Of the entrees, my fave was the coffee-jalapeño barbecued steak. Here, molasses-marinated tri-tip is skewered and grilled, then smeared with a dark, coffee-jalapeño concoction. That coffee-jalapeño coulis is like a caffeine-laden chili, and if I were more eccentric than I already am, I might carry about an enameled box of it with me, so I could snort a handful whenever I please.
Other standouts entree-wise include the white wine pork tenderloin and the "drunk chicken." The first is glazed in a honey/white wine/thyme combo that doesn't overpower the natural succulence of the pork flesh. The second is made up of layers of chicken breast and portobello mushroom, grilled in red wine, with peppercorn, mustard and lemon.

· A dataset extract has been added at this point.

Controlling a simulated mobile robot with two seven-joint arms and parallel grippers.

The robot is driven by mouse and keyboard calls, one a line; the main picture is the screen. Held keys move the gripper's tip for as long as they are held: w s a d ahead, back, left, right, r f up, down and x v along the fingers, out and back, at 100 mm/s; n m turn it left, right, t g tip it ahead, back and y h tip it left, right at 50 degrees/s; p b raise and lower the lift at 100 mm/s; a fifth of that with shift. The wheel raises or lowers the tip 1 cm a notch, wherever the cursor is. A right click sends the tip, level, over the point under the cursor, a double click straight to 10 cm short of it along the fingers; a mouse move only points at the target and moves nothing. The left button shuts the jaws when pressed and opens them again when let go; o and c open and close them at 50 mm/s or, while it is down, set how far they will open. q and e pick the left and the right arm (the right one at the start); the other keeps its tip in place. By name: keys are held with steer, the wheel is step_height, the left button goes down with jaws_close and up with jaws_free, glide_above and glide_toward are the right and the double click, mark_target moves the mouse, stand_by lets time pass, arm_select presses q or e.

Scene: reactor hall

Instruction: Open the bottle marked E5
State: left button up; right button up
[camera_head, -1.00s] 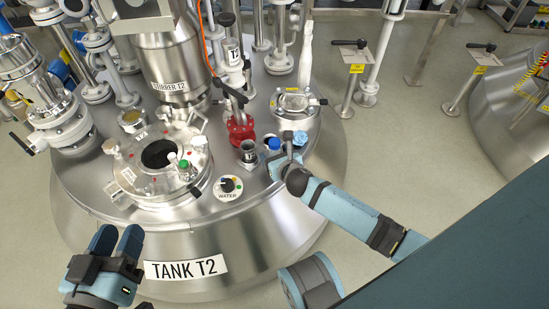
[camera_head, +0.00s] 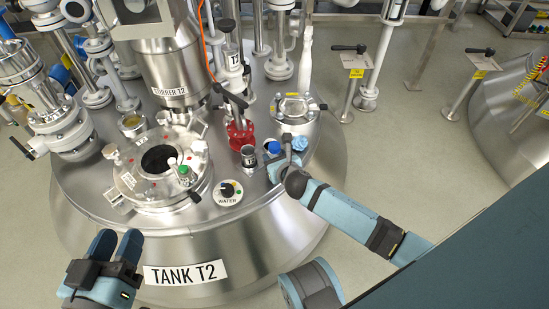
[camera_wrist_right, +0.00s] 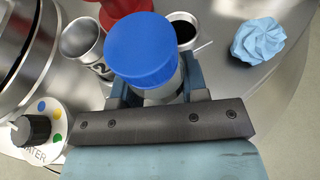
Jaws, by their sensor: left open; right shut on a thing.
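A bottle with a blue screw cap (camera_wrist_right: 141,50) is between the fingers of my right gripper (camera_wrist_right: 158,88), which is shut on it. The cap is on the bottle, and no E5 mark can be read. In the head view the blue cap (camera_head: 271,147) shows beside my right gripper (camera_head: 282,157), above the right part of the tank top. My left gripper (camera_head: 118,250) is open and empty, in front of the tank at the lower left, well apart from the bottle.
A crumpled blue cloth (camera_wrist_right: 258,38) lies right of the bottle. A dark-filled vessel (camera_wrist_right: 184,30) stands behind it.

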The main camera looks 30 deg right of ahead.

The most expensive item on Radda's reasonably priced menu, the filet mignon tips, had the least appeal for me. At fault here was not the Gorgonzola crumbles or the balsamic reduction, but the steak itself, which seemed tougher than it should have been. A tasty side of pan-fried potato chunks made up for this, as did some well-prepared broccoli and snow peas.
Radda's bill of fare lists a couple of possibilities for dessert, but head straight for the tiramisu, served in a bulbous glass, with made-from-scratch Marsala-mascarpone egg cream. At even the best Eye-tie joints in town, tiramisu is often an afterthought, and ends up being a huge letdown. But in Radda's tiramisu you can really taste the amaretto and the coffee. It's one of many reasons I suppose I should say, despite my stated distaste for the season, grazie, Radda.